As I recall, the previous (FWD) SLS & STS did not offer manumatic control of the A4 trans., so that does make sense.
One thing (of many) that I enjoy and utilize almost always is the ability to exercise some additional control over the automatic trans. shift \ don’t shift algorithms. It seems that many people do not understand that a true manumatic will allow much, much more control than simply placing a ‘normal’ automatic in third or second gear, which (typically) only locks out the gears above the one selected.
I will need to drive a V8 Lucerne at some point – one reason is that (though I have read the brochure) I am not sure exactly how much control they have engineered into this manumatic as they have implemented it in the Lucerne.
(Trans.) control freak . .
#681 of 2217 Re: A4 A6 [rayainsw]
Jan 18, 2006 (10:42 am)
I don't think that the Lucerne's 4T80 transmission has a manumatic mode. It should be the same transmission that I have on my 2002 Seville.

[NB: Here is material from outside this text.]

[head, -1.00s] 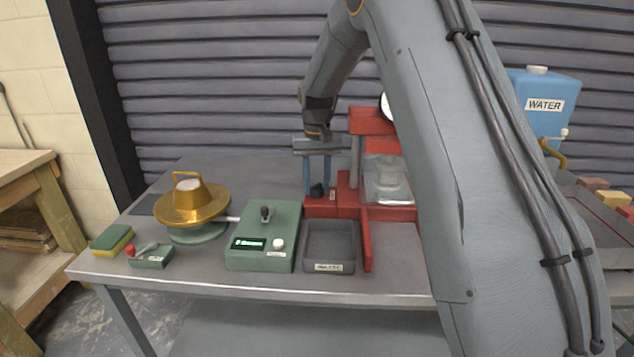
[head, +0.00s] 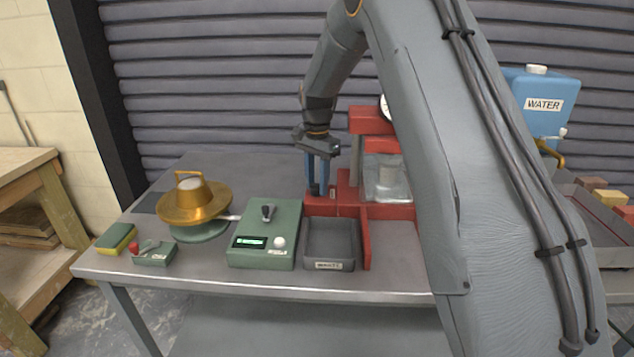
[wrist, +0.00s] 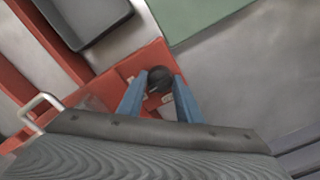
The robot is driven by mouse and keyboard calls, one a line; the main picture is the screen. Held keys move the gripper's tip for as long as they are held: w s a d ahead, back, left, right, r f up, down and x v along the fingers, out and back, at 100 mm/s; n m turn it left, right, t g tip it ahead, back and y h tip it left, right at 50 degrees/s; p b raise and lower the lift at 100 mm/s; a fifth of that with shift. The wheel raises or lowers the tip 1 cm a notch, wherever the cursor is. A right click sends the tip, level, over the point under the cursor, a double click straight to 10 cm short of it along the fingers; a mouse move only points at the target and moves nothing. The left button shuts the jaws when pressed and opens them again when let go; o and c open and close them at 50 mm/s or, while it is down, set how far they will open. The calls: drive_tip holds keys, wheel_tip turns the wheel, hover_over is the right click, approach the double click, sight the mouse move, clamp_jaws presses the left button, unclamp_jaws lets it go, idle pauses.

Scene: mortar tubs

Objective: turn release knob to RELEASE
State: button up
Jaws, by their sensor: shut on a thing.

The Corvette's six speed automatic (same as Cadillac's STS_V automatic) has the following gears: 4.02:1, 2.36:1, 1.53:1, 1.15:1, 0.85:1 and 0.67:1. So the top three gears are close together. Third gear is also close to 4th actually. My Seville has the same top gear nearly at 0.68:1, but then 3rd is 1:1 and 2nd is 1.63:1. So, my 3rd is between the six speeds 4th and 5th gears, while my 2nd is a lower gear than the six speeds 3rd, although both of these gears are passing gears. On the six speed, with a 2.93:1 axle ratio, 2nd gear will go to about 65 MPH at an engine speed of about 6000 RPM's, making this gear a lower speed passing gear.
#682 of 2217 Re: A4 A6 [rayainsw]
Jan 20, 2006 (4:30 am)
Great A6 A4 discussion! Very informative. I'm convinced! I'll be in my Bonneville GXP for another couple years. A Lucerne V8 is on my radar. Hopefully by then it will have an A5 or A6. Better yet an A6 GS!